Mihoko Fujimura (mezzo-soprano)
Orchestre Symphonique de la Radio Bavaroise, Mariss Jansons (direction)


Il est dur de commencer un concert par le Prélude de Lohengrin, surtout quand les instruments, à cause d’une grève des ferries, arrivent in extremis. L’Orchestre de la Radio bavaroise atteint un tel niveau d’excellence qu’il lui en faudrait plus pour rater son entrée, surtout dirigé par un Mariss Jansons souverain : les pianissimi diaphanes sont bien là, notamment du côté des cordes au début, pour suggérer un Graal inaccessible, sans que jamais les couleurs ne s’affadissent dans une évanescence sulpicienne. Les Wesendonck Lieder, en revanche, surprennent et déçoivent. Non que l’orchestre s’y montre moins bon : c’est lui qu’on écoute d’abord. Mais Mihoko Fujimura chante le cycle comme elle chanterait – et Dieu sait si elle y excelle – Brangäne, Waltraute ou Fricka, déclamant trop son texte, hachant ses phrases, négligeant le legato, rien moins que la Liedersängerin au timbre chaud et sensuel qu’on attend ici, sans parler d’une justesse parfois approximative dans les aigus. Oui, ces Wesendonck Lieder, c’est l’orchestre qui les chante, avec des cordes superbes dans « Im Treibhaus », un grand raffinement du son et des nuances dans « Traüme ».
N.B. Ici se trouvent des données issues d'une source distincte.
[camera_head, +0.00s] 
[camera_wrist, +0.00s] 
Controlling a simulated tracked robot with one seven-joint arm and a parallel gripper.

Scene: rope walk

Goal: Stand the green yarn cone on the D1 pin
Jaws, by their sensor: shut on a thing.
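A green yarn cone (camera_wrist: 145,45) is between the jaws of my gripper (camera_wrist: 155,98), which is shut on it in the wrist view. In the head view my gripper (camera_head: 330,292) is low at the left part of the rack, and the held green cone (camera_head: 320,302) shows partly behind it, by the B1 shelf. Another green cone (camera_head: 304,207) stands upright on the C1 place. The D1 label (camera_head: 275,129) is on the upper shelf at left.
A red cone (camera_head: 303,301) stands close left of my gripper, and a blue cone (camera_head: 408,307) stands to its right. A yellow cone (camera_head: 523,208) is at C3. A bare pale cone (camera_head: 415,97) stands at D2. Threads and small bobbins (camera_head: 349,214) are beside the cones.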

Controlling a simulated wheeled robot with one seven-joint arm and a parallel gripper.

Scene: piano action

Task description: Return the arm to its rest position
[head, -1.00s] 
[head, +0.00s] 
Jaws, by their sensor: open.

Livré à lui-même et à son chef dans la Titan de Mahler, l’orchestre atteint des sommets. De quoi relativiser l’interprétation, entendue quelques heures auparavant salle Pleyel, de la Septième par Valery Gergiev. Si ce dernier reste un chef instinctif, qui sent la musique et s’abandonne à l’inspiration du moment, Jansons est un chef qui pense la musique, fouillant la partition dans ses moindres détails, la mettant à nu, dirigeant ses musiciens d’une baguette très précise. Exempt de charme viennois, son Mahler sonne volontiers âpre, vert, très proche finalement de ce Chostakovitch qu’il connaît si bien – on pense à Kondrachine hier - : rarement la filiation aura paru si évidente. Cela n’exclut pas le mystère, comme le montre le Naturlaut des premières mesures, inaugurant un premier mouvement dont le chef préserve la franchise de ton, pour mieux progresser jusqu’à l’explosion dionysiaque de la fin. La maîtrise de la forme ne va jamais sans celle des timbres : le chef letton décompose les plans, prouvant que la modernité prophétique de Mahler se manifeste dès cette Première Symphonie. Le Ländler du « Kräftig, bewegt » a des accents terriens d’une rudesse assumée, tandis que les aspérités et les vulgarités de la valse du Trio ne s’édulcorent jamais dans une Gemütlichkeit de façade. Et toujours cette clarté, cette attention aux timbres qui, dans le mouvement lent, donne parfois l’impression d’entendre un orchestre de – remarquables - solistes, auxquels le chef ne lâche jamais la bride : les passages parodiques ne tombent pas dans l’outrance, la Volksweise ne se départit pas de sa simplicité. Tenu de bout en bout, jamais décousu, le problématique finale, retrouve une cohérence dont on le prive parfois, avec des progressions savamment dosées, des lignes parfaitement dégagées : dans les dernières mesures, les cuivres ne couvrent jamais les cordes graves et les bassons, tant le chef donne de l’air à son orchestre, ce qui n’est pas toujours le cas, justifiant le bien-fondé de la lecture polyphonique qu’il a proposée pour l’ensemble de la Symphonie.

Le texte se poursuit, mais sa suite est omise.